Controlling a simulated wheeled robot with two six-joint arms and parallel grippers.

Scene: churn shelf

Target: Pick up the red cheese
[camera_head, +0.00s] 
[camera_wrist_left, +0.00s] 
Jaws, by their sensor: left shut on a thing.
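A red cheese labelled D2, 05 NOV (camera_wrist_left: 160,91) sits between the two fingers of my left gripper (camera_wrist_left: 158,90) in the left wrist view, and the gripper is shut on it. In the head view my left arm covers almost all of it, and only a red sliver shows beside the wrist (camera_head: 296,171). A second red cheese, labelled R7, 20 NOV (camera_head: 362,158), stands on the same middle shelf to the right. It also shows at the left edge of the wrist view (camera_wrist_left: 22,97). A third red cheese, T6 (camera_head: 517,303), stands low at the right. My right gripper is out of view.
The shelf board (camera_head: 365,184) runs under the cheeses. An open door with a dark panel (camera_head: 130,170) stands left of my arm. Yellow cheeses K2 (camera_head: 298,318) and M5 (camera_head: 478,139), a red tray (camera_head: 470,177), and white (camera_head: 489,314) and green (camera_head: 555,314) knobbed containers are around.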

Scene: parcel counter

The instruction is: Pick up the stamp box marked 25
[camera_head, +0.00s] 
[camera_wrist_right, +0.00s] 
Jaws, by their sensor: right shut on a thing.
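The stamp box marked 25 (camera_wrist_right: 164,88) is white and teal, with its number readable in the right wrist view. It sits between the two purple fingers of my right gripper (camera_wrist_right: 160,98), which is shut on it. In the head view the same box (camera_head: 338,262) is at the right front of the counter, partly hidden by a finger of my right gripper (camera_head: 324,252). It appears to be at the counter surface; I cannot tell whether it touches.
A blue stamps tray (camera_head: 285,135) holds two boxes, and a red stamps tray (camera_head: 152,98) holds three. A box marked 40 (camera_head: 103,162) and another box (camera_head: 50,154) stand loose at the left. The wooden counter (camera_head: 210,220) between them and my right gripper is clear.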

----

TO DO —
Copy each line above that contains the string "Pick".

ANSWER TO THIS EXERCISE —
Target: Pick up the red cheese
The instruction is: Pick up the stamp box marked 25

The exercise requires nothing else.